Additionally, nom also provides a parser called tag(). This parser returns an error if the input does not match the byte sequence passed to tag(). Think of it as being able to handle input validation and reading at the same time.

When looking at the above code, it can be understood that b"\0asm" is passed to tag() to read the input and retrieve only the remaining input.

#![allow(unused)]
fn main() {
let (input, _) = tag(b"\0asm")(input)?;
}

By the way, if the passed value does not match the input, the following error will occur.

Error: failed to parse wasm: Parsing Error: Error { input: [0, 97, 115, 109, 1, 0, 0, 0], code: Tag }

In summary, the processing of the decode() function is as follows:

  • Read 4 bytes from the beginning of the binary, if it matches \0asm, receive the remaining input
  • Read another 4 bytes from the remaining input, convert it to a u32 value, and receive the input

Summary

In this chapter, we actually implemented the decoding of the preamble, explained the basic usage of nom, and the flow of decoding process.

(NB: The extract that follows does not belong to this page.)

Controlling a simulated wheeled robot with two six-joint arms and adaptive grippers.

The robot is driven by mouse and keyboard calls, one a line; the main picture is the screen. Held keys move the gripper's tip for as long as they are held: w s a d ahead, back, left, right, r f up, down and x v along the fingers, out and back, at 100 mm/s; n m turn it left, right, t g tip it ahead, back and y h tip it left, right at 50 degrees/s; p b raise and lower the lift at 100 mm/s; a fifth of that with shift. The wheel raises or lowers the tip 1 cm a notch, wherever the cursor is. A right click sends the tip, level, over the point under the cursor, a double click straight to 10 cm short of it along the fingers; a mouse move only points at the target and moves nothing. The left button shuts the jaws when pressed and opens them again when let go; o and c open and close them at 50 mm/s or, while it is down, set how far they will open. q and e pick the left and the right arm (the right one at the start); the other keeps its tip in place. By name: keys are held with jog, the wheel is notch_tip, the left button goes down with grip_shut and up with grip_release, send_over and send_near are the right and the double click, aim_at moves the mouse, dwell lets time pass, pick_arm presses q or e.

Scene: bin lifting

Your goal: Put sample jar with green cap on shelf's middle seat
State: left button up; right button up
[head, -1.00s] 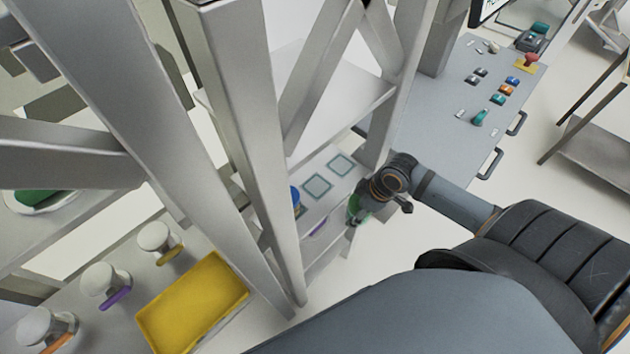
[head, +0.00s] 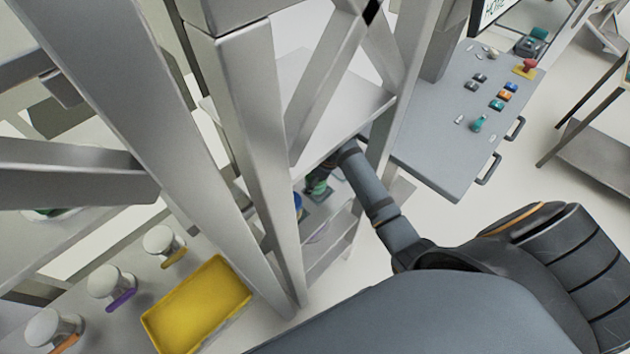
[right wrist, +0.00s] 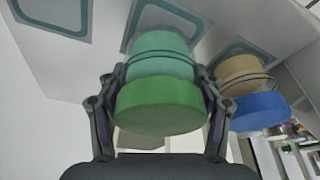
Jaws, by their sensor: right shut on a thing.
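The sample jar with the green cap (right wrist: 162,104) fills the middle of the right wrist view. Its body is pale green. My right gripper (right wrist: 158,100) is shut on it, with one finger on each side. In the head view the jar (head: 317,187) is inside the shelf, partly hidden by the gripper and wrist. In the right wrist view the middle seat (right wrist: 199,25), a teal-outlined square, shows behind the jar's body. I cannot tell whether the jar touches it. My left gripper is not in view.
A jar with a blue cap (right wrist: 258,110) stands on the neighbouring seat, close to my right finger. Another seat (right wrist: 52,12) on the other side is empty. Shelf posts (head: 250,130) and an upper board (head: 345,115) surround my right arm.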

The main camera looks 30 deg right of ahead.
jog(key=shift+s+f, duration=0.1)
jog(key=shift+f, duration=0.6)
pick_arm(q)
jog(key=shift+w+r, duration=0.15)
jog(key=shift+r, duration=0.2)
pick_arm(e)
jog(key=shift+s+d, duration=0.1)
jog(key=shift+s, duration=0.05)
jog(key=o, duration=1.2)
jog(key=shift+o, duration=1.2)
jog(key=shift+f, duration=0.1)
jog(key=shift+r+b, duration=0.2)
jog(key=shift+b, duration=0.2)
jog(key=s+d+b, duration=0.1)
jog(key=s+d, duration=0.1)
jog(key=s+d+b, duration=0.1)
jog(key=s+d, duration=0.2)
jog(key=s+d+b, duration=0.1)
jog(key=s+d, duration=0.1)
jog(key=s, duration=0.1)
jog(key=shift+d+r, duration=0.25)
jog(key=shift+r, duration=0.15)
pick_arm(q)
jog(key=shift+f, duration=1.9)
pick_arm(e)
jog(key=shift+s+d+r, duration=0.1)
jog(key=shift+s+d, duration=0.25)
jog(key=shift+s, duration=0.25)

Binary decoding basically involves parsing a byte sequence according to a format and converting it to the specified data type repeatedly, so the process itself is very simple.

It may be difficult at first, but with practice, you will get used to it, so take your time and don't rush. By the way, the author also had a hard time at first, but gradually got used to it by writing more, so please rest assured.

1

In the Wasm spec, binaries are encoded in little-endian.